In Brown's game plan, you put together who he considers the most vulnerable players in this conflict: kids and cops. Then, you start a conversation. But at a football game?

"Well, you have to start somewhere," Sheriff Fountain says. "There needs to be a dialogue. There needs to be communication. And communication is key. If there's something going on that you don't understand, you can't move forward. But once you sit and talk and there's a line of communication opened up, it starts to move forward."

Both Bryan and La'Dettrick, who attend Bryan Adams High School, said they don't have any negative feelings toward police officers.

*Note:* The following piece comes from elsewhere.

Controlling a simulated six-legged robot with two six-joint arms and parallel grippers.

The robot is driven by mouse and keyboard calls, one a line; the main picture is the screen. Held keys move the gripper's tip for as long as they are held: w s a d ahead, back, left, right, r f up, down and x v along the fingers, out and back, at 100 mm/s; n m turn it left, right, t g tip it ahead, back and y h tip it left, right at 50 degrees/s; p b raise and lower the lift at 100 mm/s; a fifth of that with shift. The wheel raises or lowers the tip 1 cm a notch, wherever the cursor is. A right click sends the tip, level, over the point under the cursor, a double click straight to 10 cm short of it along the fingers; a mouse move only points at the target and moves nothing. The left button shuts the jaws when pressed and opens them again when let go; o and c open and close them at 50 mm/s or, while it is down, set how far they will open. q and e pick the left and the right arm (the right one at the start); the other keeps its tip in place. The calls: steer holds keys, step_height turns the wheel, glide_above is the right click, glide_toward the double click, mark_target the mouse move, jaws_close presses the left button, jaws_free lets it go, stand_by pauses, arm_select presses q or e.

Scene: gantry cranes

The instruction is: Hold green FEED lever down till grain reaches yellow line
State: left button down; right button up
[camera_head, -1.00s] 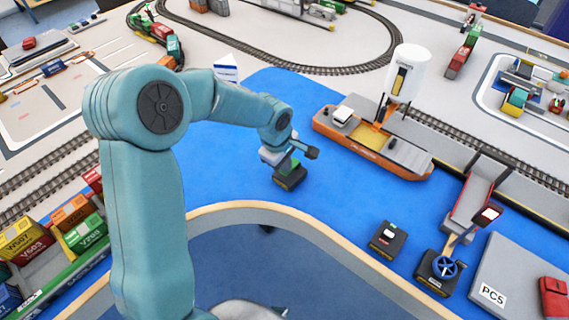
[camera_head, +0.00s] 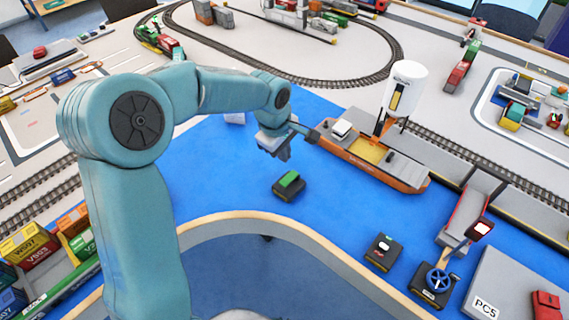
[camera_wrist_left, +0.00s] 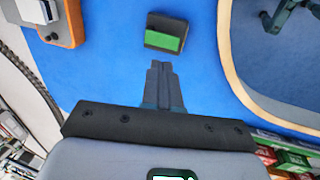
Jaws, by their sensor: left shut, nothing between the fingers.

La'Dettrick, who is black, says his worried mom has talked to him about interacting with police officers as a person of color.

"She thinks a cop will shoot me or shoot somebody in my family one day, I don't know," he says. "She was like, 'Treat them with much respect, don't do too much moving and all that,' so they don't think I'm drawing a weapon or anything."

Bryan says he's always gotten along with police officers.

"When I see a cop I don't think of it as a negative thing," he says. "Cause they're here to protect and serve us. So if you don't got nothing to hide, then you shouldn't really feel bad about it."

Brown doesn't just want to build bridges at football games. He and his friends have created a non-profit, the Stand N The Gap Foundation, that's designed to bring people together to focus on solutions that promote freedom, justice and equality. April Allen, one of Brown's tailgating friends has contributed to the foundation.

"I think that it will be a success because in the end, the boys are seeing policemen as real people and not people that are trying to hurt them or come after them," she says.

As a kid growing up in Florida, Brown says police lived in his poor neighborhood. They played basketball together. There was a semblance of mutual respect and understanding. In Texas, Brown's hoping to recreate that feeling. He says he wishes NFL team owners had thought of it first.

"These owners are men who own stadiums filled with seats," he says. "And if they had just taken a step back — instead of fostering the hateful narrative that's out there — they could have led entire communities in a different direction by putting officers and kids from these neighborhoods in seats together."